Regional Broadcast Using an Atmospheric Link Layer
1 Apr 2011 00:00:00 GMT

I've been working on a document for a while, and I'm happy to announce it's made it's way through the committees and has been accepted by the IETF. It's the result of about 2 years of (non-contiguous) idle thought, bouncing ideas off people, and editing. But what is it about?! Well, as the internet has grown the concept of a LAN changed from the original concept of a Local Area Network where "Local" meant geographic. Now, "Local" is a logical grouping - a company has a LAN, but its members are spread through the globe, linked by VPNs. I wanted to get back to geographic based packet transmission. It's all the rage after all - every social media app wants to show you what's happening nearby, where your friends are, and so on.

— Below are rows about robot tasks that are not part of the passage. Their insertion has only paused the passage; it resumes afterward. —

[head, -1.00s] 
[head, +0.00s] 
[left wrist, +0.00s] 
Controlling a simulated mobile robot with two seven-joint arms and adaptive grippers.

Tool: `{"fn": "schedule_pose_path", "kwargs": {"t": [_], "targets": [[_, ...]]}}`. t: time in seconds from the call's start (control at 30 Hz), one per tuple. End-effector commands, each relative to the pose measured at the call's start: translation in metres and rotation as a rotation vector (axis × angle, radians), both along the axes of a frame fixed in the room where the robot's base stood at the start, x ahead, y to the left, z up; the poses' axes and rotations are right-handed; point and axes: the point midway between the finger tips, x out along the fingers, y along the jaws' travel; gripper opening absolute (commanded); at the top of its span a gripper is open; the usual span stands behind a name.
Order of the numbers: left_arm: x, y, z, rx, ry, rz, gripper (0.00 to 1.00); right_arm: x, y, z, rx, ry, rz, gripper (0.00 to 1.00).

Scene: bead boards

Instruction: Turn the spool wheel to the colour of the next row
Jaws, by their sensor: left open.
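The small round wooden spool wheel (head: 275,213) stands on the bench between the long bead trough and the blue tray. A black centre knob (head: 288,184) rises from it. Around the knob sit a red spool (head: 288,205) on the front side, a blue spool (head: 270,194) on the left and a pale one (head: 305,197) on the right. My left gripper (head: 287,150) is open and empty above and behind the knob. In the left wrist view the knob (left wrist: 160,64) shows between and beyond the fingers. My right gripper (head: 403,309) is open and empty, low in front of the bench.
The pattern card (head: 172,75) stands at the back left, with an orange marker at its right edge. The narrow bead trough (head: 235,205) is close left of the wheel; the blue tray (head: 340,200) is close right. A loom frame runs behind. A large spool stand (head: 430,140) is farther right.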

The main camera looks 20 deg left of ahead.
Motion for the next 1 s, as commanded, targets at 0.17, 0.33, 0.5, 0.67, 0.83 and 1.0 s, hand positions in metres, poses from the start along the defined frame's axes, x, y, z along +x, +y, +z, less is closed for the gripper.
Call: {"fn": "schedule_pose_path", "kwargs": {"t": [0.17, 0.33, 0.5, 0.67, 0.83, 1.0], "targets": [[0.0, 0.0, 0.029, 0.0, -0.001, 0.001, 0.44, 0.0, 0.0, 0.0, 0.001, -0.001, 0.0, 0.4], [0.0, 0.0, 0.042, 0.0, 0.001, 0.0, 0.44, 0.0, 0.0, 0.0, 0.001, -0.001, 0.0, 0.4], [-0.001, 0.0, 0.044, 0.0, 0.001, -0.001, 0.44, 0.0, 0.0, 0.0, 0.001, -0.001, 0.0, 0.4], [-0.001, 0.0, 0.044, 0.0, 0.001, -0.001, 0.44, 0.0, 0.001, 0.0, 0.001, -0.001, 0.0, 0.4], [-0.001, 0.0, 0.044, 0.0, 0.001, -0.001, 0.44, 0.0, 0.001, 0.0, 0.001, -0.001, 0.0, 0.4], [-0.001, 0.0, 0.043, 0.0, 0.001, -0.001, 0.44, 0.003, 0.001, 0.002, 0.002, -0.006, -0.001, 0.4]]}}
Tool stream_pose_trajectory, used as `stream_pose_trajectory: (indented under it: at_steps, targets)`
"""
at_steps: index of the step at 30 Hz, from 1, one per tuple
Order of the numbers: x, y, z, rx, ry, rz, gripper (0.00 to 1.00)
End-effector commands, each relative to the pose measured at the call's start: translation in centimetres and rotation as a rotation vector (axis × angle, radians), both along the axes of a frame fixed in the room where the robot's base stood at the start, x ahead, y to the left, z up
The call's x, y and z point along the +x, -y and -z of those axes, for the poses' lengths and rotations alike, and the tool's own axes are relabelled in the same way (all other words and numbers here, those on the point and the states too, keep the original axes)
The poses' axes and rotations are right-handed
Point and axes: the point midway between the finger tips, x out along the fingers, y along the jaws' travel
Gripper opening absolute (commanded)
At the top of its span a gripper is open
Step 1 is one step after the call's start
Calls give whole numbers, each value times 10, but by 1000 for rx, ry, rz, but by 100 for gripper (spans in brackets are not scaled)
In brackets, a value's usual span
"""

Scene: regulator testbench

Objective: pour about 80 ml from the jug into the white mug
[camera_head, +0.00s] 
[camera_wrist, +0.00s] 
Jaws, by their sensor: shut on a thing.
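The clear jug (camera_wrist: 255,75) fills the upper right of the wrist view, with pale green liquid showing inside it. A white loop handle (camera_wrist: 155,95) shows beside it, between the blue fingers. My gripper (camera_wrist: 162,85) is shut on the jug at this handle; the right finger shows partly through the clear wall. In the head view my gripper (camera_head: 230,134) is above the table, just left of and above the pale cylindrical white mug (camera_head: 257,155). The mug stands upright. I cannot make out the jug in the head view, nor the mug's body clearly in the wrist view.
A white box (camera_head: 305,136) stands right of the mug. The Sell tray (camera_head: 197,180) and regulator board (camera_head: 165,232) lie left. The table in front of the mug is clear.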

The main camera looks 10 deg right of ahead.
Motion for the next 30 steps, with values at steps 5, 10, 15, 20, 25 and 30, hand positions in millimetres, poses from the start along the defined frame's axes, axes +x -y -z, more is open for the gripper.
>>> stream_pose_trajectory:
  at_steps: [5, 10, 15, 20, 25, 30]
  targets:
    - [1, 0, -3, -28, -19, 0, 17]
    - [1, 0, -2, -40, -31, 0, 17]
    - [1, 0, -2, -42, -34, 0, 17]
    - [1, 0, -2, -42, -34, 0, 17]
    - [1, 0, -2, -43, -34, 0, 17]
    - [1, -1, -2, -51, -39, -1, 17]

So this is my contribution. Using the methods defined in the RFC, you can transmit text or binary data to a local geographic area. It doesn't add congestion on existing copper or fiber, it's carrier independent, it doesn't require or deplete mobile data plans. You can use it just as easily in New York City as in Kigali. And since we care about regional transmission, we can adapt some settings to local standards, like the UTF Code Page most common. Anyway, here it is: RFC 6217: Regional Broadcast Using an Atmospheric Link Layer.

There are a few rough patches in there regarding technicalities or practicality (trust me, I agonized over them), but I think they accurately indicate the point behind the illustration.